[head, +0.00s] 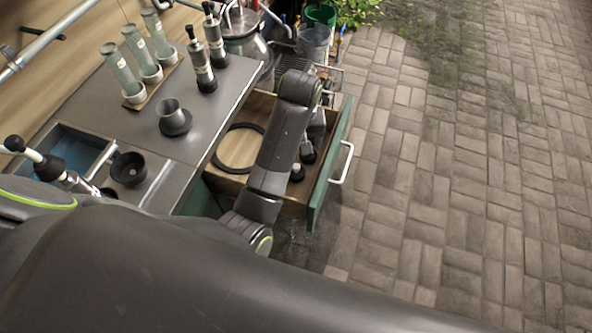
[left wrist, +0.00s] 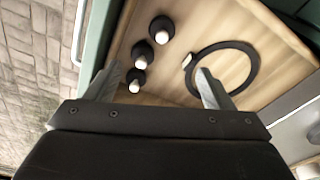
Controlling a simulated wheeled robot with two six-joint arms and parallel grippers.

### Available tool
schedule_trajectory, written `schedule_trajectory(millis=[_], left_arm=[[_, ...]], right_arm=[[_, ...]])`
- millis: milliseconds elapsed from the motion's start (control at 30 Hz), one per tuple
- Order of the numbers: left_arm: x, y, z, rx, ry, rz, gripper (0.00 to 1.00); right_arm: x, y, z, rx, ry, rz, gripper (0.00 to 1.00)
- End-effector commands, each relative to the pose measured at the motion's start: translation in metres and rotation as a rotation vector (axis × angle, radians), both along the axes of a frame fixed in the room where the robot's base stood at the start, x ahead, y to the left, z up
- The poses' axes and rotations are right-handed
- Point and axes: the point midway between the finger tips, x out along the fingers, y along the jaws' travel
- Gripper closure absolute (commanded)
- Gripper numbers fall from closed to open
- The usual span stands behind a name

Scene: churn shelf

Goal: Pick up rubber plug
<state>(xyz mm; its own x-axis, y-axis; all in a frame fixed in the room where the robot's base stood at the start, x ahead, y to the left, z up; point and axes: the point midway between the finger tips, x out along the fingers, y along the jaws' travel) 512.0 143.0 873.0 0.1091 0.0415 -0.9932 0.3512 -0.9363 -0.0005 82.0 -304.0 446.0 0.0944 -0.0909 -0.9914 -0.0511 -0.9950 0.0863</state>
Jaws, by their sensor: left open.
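Three small black rubber plugs with pale ends stand in the open wooden drawer (head: 233,183). In the left wrist view there is a far plug (left wrist: 162,29), a middle plug (left wrist: 140,62) and a near plug (left wrist: 135,80). My left gripper (left wrist: 158,72) is open and empty above the drawer. In the left wrist view the near and middle plugs appear between its fingers, closer to the left finger; contact cannot be seen. My right gripper is not in view.
A black ring (left wrist: 250,70) lies in the drawer beside the plugs. The green drawer front (head: 330,165) with a pale handle (head: 343,163) borders the right. The brick floor is clear.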

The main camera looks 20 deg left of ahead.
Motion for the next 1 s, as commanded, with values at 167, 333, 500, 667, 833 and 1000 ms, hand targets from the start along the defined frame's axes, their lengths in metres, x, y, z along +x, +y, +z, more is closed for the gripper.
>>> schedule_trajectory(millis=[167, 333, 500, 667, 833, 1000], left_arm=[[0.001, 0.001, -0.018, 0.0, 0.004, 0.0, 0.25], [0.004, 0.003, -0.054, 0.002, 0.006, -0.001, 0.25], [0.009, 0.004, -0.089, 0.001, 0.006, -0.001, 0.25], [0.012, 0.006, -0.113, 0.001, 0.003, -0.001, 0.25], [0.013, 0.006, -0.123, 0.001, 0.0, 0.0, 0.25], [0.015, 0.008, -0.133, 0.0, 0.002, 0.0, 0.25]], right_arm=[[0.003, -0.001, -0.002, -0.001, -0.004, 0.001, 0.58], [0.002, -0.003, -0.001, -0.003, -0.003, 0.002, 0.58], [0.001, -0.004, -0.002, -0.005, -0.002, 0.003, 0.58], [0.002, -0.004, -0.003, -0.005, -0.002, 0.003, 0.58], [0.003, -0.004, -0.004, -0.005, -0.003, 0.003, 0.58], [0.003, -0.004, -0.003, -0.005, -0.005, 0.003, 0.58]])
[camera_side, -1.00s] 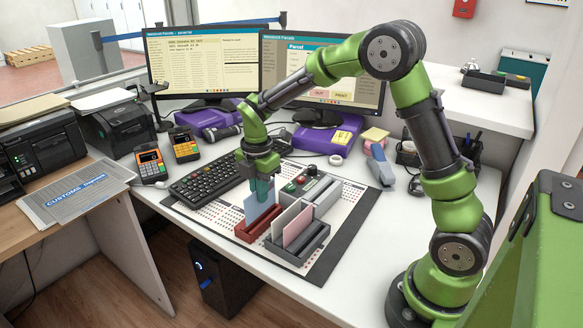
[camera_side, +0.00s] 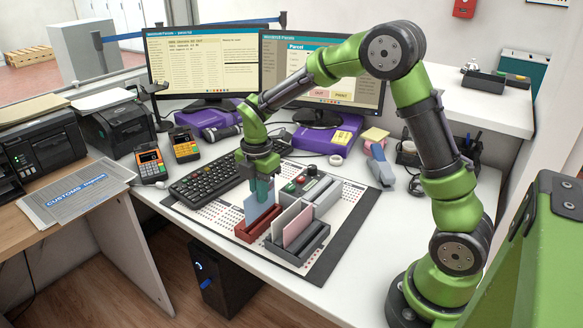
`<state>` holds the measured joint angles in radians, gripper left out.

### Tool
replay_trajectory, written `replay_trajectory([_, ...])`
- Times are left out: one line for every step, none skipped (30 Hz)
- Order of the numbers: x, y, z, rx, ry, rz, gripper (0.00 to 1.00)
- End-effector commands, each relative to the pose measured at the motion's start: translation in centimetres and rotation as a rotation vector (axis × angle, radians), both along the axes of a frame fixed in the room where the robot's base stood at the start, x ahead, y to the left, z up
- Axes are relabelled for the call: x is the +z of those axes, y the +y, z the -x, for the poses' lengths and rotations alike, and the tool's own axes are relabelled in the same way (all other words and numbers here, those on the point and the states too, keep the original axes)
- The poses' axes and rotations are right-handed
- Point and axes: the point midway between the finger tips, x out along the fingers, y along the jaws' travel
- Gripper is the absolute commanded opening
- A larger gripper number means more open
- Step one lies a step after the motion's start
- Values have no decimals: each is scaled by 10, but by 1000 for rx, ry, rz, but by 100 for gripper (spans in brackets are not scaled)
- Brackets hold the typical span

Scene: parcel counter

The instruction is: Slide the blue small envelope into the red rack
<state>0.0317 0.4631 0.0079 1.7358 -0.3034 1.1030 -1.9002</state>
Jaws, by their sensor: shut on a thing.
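The blue small envelope (camera_side: 262,217) stands upright with its lower edge at the red rack (camera_side: 246,232) on the mat. How deep it sits in the slot is hidden by the rack's front wall. My gripper (camera_side: 262,190) is above the red rack, pointing down, with its fingers shut on the envelope's upper part. The fingers cover the top of the envelope.
A dark grey rack (camera_side: 313,243) right of the red one holds a pink envelope (camera_side: 297,230) and a white one. A black keyboard (camera_side: 207,182) lies to the left. The mat's front right is clear.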

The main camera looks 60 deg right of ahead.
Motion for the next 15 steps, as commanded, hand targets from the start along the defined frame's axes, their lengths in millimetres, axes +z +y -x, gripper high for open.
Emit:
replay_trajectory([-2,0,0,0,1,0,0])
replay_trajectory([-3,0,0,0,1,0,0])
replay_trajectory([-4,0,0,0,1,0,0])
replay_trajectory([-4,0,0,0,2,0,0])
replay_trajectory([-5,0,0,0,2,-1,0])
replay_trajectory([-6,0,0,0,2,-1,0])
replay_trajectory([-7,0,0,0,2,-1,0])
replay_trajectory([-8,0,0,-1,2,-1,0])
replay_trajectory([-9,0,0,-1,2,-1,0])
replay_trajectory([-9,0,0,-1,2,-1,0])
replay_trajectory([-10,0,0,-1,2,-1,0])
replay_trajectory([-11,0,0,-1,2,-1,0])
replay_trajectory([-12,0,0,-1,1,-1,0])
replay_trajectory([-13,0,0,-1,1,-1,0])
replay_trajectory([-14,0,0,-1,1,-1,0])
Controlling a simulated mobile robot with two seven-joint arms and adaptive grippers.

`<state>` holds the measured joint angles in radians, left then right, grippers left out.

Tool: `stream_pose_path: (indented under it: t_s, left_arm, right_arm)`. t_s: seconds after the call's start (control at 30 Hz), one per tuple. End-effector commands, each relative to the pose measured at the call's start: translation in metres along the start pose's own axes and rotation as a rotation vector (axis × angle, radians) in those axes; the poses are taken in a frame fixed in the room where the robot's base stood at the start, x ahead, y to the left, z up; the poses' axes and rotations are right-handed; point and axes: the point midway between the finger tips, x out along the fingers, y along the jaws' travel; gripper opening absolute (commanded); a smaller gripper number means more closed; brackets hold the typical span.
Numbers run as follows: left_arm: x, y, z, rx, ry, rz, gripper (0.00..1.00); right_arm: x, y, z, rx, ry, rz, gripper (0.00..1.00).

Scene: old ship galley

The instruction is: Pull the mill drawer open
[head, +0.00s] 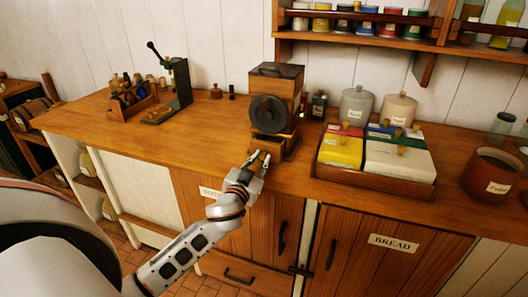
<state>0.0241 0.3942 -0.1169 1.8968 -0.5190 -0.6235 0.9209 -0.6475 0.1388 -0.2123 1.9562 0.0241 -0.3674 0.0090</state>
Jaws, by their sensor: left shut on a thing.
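The wooden mill (277,92) stands on the counter in the middle of the head view, with a dark round wheel (267,114) on its front. Its drawer (272,145) is low on the front, below the wheel, and is partly hidden. My left gripper (259,161) is at the front of the drawer, near the counter's front edge, and is shut on the drawer's knob. The knob itself is hidden between the fingers. I cannot tell how far the drawer stands out. My right gripper is not in view.
A wooden tray (372,181) with colourful packets stands right of the mill, with two lidded jars (356,106) behind it. A dark green stand (180,84) and a bottle rack (131,108) stand at the left. The counter (200,125) between them and the mill is mostly clear.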

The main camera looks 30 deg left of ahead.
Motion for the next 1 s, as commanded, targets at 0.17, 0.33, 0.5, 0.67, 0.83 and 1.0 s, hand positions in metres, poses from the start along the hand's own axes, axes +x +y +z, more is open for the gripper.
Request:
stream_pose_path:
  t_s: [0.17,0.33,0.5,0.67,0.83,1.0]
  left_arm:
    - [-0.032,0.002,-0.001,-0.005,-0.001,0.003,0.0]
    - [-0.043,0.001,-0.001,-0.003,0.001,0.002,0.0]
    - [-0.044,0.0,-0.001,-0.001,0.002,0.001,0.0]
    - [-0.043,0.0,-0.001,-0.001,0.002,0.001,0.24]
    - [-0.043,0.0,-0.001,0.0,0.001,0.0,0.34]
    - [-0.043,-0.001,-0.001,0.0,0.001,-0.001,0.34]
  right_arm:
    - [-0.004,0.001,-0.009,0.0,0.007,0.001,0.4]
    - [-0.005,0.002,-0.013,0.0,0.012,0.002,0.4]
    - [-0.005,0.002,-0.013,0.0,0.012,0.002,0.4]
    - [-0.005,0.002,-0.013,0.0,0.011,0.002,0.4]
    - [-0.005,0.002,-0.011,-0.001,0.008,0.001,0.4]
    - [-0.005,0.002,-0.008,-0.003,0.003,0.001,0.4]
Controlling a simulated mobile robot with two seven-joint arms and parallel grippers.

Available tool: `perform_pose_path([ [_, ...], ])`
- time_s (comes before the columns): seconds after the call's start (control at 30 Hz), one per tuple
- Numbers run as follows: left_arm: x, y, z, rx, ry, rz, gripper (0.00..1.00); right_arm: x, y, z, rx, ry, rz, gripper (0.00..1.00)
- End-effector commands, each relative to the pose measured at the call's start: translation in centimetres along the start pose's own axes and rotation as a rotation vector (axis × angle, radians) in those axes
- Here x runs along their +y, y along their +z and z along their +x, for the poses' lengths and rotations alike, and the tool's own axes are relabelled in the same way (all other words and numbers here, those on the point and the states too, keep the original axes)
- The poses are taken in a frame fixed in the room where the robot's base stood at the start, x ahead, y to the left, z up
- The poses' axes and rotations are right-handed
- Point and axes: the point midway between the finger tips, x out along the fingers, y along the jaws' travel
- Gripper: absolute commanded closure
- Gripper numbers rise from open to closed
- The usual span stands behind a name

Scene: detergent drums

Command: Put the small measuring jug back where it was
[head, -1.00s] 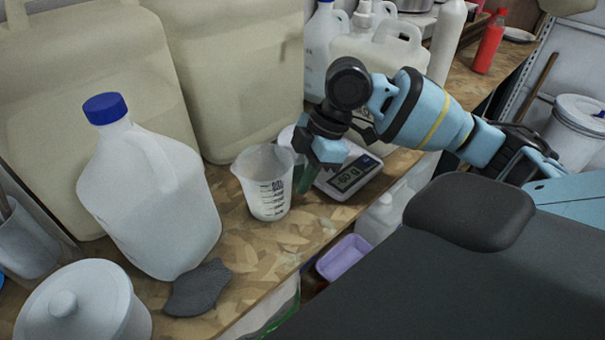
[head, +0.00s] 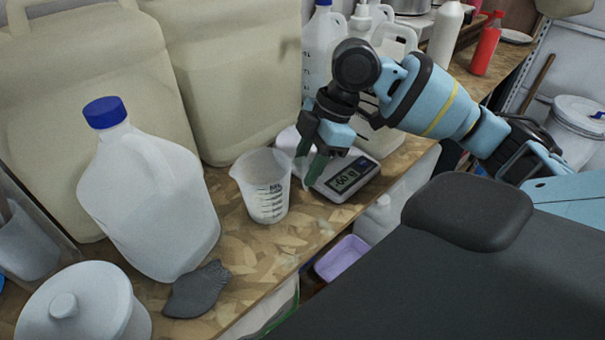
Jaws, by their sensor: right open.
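The small measuring jug (head: 263,192), translucent white with dark graduation marks, stands upright on the wooden bench. It is just left of the kitchen scale (head: 344,190), whose display shows what looks like -60 g. My right gripper (head: 311,170) is open and points down, with its green fingers between the jug and the scale's display. The fingers look empty and close to the jug's right side; I cannot tell whether they touch it. The gripper hides part of the scale's platform. My left gripper is not in view.
A white jug with a blue cap (head: 150,200) stands left of the measuring jug, with a dark grey pad (head: 197,290) in front. Large beige drums (head: 235,85) line the back. A lidded white pot (head: 75,305) is front left. The bench's front edge is close.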

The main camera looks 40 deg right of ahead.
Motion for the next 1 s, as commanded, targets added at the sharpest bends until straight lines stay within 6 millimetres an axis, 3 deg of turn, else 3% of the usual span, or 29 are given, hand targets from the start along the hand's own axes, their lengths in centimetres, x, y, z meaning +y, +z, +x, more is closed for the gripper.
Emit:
■ ■ ■ ■
**Short task**
Take exactly the lines from the one containing "- A larger gripper number means more open" through the one containing "<state>0.0317 0.4631 0.0079" in the data above, and output them with nothing added.

**Result for this exercise**
- A larger gripper number means more open
- Step one lies a step after the motion's start
- Values have no decimals: each is scaled by 10, but by 1000 for rx, ry, rz, but by 100 for gripper (spans in brackets are not scaled)
- Brackets hold the typical span

Scene: parcel counter

The instruction is: Slide the blue small envelope into the red rack
<state>0.0317 0.4631 0.0079 1.7358 -0.3034 1.1030 -1.9002</state>

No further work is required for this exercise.